Atiku, who noted that the incident is not isolated, said the Tinubu-led APC government has consistently pursued a systematic capture of state institutions, crushing opposition voices, and steering Nigeria toward a de facto one-party state.
He said it was ironic that on the same day Tinubu stood before Nigerian judges and sermonised about safeguarding integrity and upholding the sanctity of their profession.
"Yet, while preaching morality, his administration allowed (or engineered) the playing of his own partisan campaign music before the entire Nigerian judiciary -- a shocking desecration of protocol, ethics, and national pride.

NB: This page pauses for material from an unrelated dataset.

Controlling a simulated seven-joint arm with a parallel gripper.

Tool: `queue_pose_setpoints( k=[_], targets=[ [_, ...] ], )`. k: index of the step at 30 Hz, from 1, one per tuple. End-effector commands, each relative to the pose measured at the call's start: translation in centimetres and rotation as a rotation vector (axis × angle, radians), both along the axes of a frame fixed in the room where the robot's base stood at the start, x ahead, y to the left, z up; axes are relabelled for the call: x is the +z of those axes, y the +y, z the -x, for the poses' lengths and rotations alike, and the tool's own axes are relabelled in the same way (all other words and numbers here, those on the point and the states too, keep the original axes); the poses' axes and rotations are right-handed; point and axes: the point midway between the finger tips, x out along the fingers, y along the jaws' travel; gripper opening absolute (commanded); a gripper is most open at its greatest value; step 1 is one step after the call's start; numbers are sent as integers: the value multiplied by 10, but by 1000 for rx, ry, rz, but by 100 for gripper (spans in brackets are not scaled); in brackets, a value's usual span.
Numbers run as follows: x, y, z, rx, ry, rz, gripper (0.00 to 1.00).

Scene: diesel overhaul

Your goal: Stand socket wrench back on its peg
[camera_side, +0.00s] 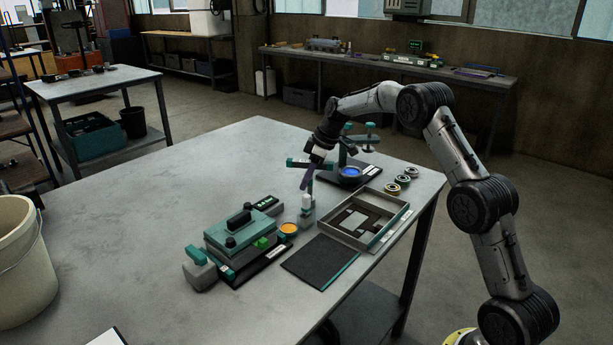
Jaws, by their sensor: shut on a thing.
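My gripper (307,186) points down over the middle of the table, with its jaws shut. Just below the fingertips is a small upright pale grey and teal piece (307,205), which looks like the socket wrench held in the jaws. It is too small to tell whether its lower end touches the table. A teal bar (297,162) shows behind the gripper, near a teal stand (343,152) on a dark base. I cannot make out a separate peg for the wrench.
A blue-filled round dish (351,171) sits on the stand's base. A teal-topped device (240,234) and an orange-filled cup (288,229) are front left of the gripper.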

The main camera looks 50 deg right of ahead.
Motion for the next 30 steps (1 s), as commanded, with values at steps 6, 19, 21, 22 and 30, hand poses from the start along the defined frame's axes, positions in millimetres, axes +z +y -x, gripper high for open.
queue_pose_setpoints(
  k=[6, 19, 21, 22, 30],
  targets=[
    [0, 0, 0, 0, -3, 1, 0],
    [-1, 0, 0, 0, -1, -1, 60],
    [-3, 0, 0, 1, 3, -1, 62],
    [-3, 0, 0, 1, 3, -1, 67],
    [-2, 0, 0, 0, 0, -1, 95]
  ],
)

"Let it be said clearly and without hesitation: Replacing the National Anthem with Tinubu's "On Your Mandate" in a hall full of judges is reckless, scandalous, disgraceful, and deeply irresponsible.
"It is the most blatant signal yet that this government is attempting to drag the judiciary into the partisan gutters of the APC, if not coerce a wholesale "defection" of Nigerian judges into political alignment.
"How can confidence be built when the executive arm openly inserts partisan propaganda into a solemn judicial gathering? How can judges dispense justice fearlessly when Tinubu's operatives are busy eroding the boundaries between state, party, and personal ambition?
"Let the records be clear: Nigerian judges swore an oath to defend the Constitution, justice, and the rule of law, not to stand "on the mandate" of Bola Ahmed Tinubu or any other individual. This affront must be condemned by all who still believe in constitutional democracy," he said.